With just 7.5 percent geographic coverage, Vodafone is continuing to push to be permitted to share mobile infrastructure with Telstra and Optus through USO reform, the mobile blackspot program, and domestic roaming.
Written by Corinne Reichert, Contributor

Vodafone Australia, the telecommunications carrier with the least network coverage across rural and remote Australia, has once again argued in favour of infrastructure sharing in a bid to lower the costs it faces to build out mobile towers across the country and to "provide incentives" for future possible investment.

Rural coverage has been a recent pressure point between the three major Australian telcos, with Vodafone, Telstra, and Optus also butting heads on the wholesale mobile domestic roaming issue -- whereby Vodafone would be permitted to piggyback off Telstra's mobile infrastructure -- and competing against one another to take part in the federal government's mobile blackspot program.
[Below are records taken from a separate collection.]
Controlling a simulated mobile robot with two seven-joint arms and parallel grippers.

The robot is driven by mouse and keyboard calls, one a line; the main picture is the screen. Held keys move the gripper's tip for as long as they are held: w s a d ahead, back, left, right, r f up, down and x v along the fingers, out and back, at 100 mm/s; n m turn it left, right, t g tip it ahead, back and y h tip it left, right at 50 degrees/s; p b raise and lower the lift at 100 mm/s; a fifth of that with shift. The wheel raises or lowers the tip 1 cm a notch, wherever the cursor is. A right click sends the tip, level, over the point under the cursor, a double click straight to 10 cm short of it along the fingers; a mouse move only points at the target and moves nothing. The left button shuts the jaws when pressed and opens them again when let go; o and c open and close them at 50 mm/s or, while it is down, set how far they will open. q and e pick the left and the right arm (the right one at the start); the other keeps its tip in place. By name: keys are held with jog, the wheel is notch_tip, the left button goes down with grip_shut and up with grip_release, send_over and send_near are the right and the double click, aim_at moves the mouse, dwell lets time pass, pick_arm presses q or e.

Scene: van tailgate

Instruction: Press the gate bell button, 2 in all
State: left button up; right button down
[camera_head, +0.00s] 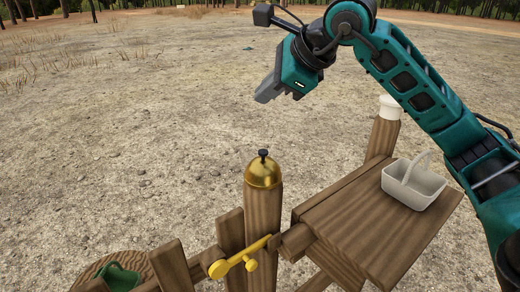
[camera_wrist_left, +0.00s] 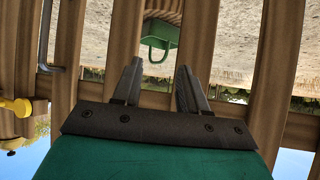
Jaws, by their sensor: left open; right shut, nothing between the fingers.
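The brass gate bell (camera_head: 263,174) sits on top of a wooden post, with a small black button (camera_head: 263,153) upright on its dome. My right gripper (camera_head: 266,93) is shut and empty, held in the air above the bell. In the picture it is clear of the button. My left gripper (camera_wrist_left: 160,70) is open and empty in the left wrist view, facing wooden slats. It does not show in the head view. The bell does not show in the left wrist view.
A yellow latch (camera_head: 240,258) crosses the gate below the bell. A wooden shelf (camera_head: 350,222) at right bears a white basket (camera_head: 412,188). A white object (camera_head: 389,107) tops another post. A green container (camera_head: 118,278) is at lower left. Bare ground lies beyond.

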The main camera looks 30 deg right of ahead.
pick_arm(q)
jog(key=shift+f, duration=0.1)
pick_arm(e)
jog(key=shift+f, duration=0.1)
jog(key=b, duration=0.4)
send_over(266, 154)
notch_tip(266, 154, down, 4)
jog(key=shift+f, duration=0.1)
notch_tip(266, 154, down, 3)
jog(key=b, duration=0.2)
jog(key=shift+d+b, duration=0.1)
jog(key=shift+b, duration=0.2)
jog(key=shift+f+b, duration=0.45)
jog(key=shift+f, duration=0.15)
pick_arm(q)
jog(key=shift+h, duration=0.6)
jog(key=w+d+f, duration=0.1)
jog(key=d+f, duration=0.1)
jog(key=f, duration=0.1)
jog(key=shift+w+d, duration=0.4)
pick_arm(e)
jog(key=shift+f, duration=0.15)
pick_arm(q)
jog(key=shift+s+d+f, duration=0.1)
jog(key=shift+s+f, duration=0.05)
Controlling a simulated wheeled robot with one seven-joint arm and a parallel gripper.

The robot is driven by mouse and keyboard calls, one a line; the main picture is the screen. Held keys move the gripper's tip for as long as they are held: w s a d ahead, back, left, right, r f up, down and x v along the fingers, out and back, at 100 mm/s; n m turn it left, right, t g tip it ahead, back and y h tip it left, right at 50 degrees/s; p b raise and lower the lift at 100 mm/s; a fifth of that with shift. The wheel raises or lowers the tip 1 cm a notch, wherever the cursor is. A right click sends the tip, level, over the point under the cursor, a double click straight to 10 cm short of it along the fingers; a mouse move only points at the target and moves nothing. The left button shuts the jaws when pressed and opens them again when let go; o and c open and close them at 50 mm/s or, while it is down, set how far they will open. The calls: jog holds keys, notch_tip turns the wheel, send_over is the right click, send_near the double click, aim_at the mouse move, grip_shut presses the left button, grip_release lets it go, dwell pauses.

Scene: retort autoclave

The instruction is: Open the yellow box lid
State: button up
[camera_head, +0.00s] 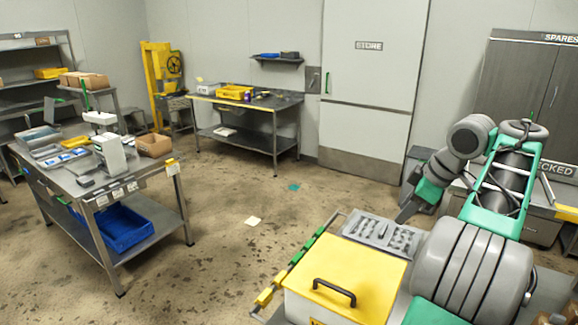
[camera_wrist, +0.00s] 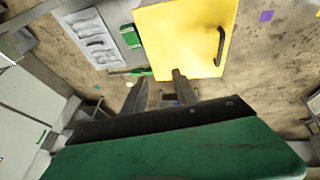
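The box has a white body (camera_head: 302,310) and a flat yellow lid (camera_head: 365,262) with a black bar handle (camera_head: 335,291). It sits at the front of the head view, and the lid lies flat on the box. In the wrist view the yellow lid (camera_wrist: 175,35) is at the top, its handle (camera_wrist: 221,46) near its right edge. My gripper (camera_head: 403,216) is in the air beyond the box, apart from the handle. In the wrist view its two fingers (camera_wrist: 160,92) stand apart with nothing held between them.
A grey tray with moulded hollows (camera_head: 383,236) lies just behind the box, also seen in the wrist view (camera_wrist: 90,38). A green-and-yellow rail (camera_head: 290,267) runs along the box's left. Steel tables (camera_head: 140,165) stand farther left, with open floor between.

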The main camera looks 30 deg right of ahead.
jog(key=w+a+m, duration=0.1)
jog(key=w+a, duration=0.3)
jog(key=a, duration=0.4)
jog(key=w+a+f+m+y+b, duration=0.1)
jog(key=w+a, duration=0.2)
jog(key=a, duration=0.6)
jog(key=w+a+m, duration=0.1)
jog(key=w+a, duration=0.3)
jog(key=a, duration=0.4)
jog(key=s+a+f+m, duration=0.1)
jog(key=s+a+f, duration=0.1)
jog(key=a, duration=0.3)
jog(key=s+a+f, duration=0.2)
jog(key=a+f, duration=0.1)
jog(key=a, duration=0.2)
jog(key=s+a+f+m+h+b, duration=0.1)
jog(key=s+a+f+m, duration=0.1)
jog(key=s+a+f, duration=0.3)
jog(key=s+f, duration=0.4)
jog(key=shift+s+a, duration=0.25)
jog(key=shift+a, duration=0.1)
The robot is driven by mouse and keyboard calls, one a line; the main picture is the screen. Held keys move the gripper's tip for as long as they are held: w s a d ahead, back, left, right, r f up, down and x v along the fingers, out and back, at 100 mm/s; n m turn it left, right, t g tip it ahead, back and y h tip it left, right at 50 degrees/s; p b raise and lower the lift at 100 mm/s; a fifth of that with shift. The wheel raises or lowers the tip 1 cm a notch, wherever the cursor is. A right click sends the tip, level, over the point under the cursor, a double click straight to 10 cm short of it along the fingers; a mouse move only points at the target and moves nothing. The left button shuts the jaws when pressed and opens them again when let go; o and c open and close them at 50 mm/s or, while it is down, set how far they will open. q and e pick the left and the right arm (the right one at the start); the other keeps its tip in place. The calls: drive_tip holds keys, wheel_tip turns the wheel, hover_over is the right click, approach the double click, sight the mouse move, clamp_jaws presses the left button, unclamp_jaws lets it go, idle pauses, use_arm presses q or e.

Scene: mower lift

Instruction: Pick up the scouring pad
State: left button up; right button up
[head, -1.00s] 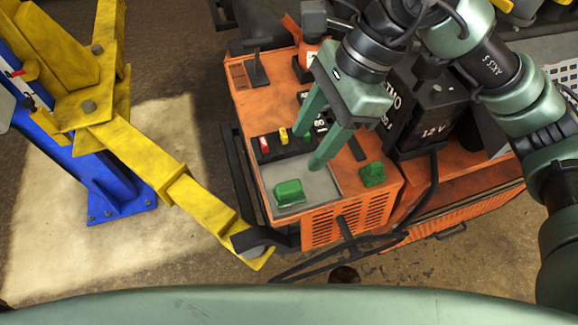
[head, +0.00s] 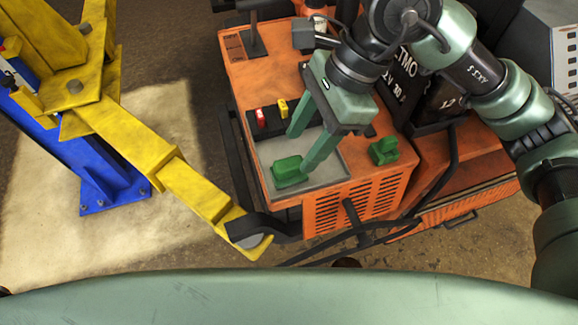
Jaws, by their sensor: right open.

Vodafone chief strategy officer Dan Lloyd, speaking at the Productivity Commission's telecommunications universal service obligation (USO) hearing in Sydney on Wednesday morning, said the current USO system has "perverse incentives" and a lack of transparency.

The USO mandates Telstra as the fixed-line phone service provider of last resort, giving the incumbent telco hundreds of millions of dollars each year for the installation and maintenance of fixed-line services.

Instead of one telco being gifted money to continue running an out-of-date service, Lloyd said it should instead go towards promoting infrastructure sharing that has seen "enthusiastic" uptake "in virtually every other country".

"There's a couple of things [that should change], but I think all of them fall into the category of infrastructure sharing, and it always struck me after working for 10 years on 25 other Vodafone countries to see the extent of enthusiastic infrastructure sharing that had lowered the cost of deployment and therefore increased incentives for infrastructure investment, while also preserving and creating competition," he said.

"It really strikes me that in Australia, the country -- because we've got 7.6 million square kilometres and a population density outside the cities of below one -- that most needs infrastructure sharing has some of the least infrastructure sharing."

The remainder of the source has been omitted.